31 October 2008, 8:21AM
Femme

Beijing Olympian Melissa Ingram is chasing further success when the FINA World Cup swim series moves to Singapore this weekend.

Ingram, a member of Swimming New Zealand’s High Performance Centre, has moved to fifth overall on the women’s World Cup rankings with NZ$170,000 up for grabs for all swimmers at each Wold Cup short course meet and a further $600,000 to be distributed among the top three male and female swimmers at the end of the seven-meet series.

She leads a 14-strong New Zealand contingent to compete in Singapore, hoping to continue on the run of success achieved at the Sydney World Cup last weekend. Ingram enjoyed two wins and a second with two national open records.

“Melissa is in very good form and will be competing in the rest of the series including the three rounds in Europe,” coach Thomas Ansorg said.

One record-breaker who won’t be in Singapore is West Auckland Aquatics swimmer Michael Jack, who has returned to complete university examinations. He produced a stunning performance to break the great Danyon Loader’s long-standing 200m freestyle short course mark. Jack swam 1:45.15 to sneak under the old time in coming second to Olympic gold medallist Osama Mellouli.

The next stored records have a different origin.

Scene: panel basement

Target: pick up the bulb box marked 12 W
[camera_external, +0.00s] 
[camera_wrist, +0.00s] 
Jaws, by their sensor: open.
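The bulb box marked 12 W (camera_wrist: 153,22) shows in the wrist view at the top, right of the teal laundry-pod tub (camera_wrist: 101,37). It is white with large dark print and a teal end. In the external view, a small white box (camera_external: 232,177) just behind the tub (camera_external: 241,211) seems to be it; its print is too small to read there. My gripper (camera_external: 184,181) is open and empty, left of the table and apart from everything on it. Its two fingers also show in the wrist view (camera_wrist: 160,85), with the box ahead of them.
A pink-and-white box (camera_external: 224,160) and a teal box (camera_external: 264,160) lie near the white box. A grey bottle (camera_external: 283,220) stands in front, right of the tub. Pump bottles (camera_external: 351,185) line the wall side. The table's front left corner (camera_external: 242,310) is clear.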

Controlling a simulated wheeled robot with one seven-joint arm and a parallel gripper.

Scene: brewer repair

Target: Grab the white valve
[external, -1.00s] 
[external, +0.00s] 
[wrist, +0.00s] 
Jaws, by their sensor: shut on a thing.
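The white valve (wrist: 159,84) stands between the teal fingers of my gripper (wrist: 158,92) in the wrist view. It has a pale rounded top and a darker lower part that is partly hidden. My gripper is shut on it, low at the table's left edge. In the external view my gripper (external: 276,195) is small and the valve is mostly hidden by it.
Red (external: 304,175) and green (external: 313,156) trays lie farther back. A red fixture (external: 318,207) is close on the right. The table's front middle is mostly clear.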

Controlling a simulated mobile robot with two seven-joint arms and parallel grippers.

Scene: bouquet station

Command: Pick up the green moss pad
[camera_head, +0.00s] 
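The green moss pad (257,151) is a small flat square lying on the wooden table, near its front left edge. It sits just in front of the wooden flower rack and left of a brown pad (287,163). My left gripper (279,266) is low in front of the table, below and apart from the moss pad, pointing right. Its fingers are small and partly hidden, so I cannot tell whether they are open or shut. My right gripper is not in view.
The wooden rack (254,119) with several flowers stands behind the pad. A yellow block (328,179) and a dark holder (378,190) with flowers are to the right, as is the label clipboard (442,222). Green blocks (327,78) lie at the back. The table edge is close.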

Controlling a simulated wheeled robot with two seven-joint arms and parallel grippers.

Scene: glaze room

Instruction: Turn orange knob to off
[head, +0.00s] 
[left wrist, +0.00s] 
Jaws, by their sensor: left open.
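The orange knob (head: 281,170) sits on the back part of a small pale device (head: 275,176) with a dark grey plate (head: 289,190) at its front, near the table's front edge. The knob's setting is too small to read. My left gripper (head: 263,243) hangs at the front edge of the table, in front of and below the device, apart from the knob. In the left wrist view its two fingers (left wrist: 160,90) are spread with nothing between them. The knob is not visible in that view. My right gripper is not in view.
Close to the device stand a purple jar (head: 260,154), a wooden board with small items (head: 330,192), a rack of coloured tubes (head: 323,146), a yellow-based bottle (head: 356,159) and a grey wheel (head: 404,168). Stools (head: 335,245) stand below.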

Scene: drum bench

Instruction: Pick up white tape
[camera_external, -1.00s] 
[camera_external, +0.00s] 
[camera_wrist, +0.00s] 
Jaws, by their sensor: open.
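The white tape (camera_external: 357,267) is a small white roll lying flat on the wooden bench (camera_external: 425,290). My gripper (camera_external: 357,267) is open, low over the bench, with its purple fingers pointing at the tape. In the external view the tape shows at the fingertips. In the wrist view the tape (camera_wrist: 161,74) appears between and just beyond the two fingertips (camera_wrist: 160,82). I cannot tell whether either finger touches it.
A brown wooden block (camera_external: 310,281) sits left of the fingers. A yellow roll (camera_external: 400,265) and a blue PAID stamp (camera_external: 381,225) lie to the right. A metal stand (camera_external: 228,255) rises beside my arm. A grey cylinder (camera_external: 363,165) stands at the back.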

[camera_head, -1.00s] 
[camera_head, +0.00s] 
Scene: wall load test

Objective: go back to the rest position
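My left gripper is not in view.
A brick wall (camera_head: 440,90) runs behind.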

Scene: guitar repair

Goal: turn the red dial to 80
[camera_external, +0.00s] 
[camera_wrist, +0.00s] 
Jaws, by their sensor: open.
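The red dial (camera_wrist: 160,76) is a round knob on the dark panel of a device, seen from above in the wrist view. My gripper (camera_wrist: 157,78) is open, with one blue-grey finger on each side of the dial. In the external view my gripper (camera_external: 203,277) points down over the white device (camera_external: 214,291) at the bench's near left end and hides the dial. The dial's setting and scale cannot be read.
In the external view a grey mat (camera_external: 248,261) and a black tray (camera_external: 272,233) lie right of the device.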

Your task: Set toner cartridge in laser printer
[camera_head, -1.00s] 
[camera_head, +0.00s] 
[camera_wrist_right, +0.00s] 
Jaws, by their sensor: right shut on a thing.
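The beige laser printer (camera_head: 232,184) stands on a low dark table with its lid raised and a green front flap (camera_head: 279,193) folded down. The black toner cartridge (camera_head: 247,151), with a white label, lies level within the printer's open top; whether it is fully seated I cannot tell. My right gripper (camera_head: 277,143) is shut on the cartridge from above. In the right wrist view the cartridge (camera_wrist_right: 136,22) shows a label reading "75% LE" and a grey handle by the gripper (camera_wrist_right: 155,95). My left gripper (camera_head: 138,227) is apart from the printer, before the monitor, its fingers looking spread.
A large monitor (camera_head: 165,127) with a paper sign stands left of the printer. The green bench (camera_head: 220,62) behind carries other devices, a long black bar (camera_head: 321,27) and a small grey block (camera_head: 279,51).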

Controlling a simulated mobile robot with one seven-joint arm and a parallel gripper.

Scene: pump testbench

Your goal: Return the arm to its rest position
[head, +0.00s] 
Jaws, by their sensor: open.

“It was a benchmark performance from Michael Jack who was also extremely impressive there.”

New Zealand swimmers enjoyed eight podium placings at Sydney from Ingram, Natalie Wiegersma, Charlotte Webby, Glenn Snyders, Matt Woodrow and Jack, with four of them swimming in Singapore.

Southland’s Wiegersma, 18, was third in the 20-0m individual medley and will be joined by her sister Joyce in Singapore with coach Jeremy Duncan.

Wellington’s Matt Woodrow, 20, who produced a stunning effort to be second behind Mellouli over 1500m in Sydney, will be looking for a repeat of his victory in this event in Singapore last year. He joins fellow SwimZone clubmates John Gatfield and Steven Kent under coach Frank Tourelle.

Webby enjoyed a breakthrough third placing over 800m freestyle in Sydney and ventures to Singapore with Dylan Dunlop-Barrett from the small Bell Block club in Taranaki under coach Sue Southgate.

Olympic coach Donna Bouzaid has six swimmers competing in Singapore including Beijing swimmers Daniel Bell and Mark Herring, fellow West Auckland Aquatics clubmates Natasha Simpson, Anneke Jenkins and Brett Newall and Kane Radford from Aquatix Rotorua.

The Singapore event completes the Africa-Oceania swing of World Cup meets and will conclude next month with meets at Moscow, Stockholm and Berlin.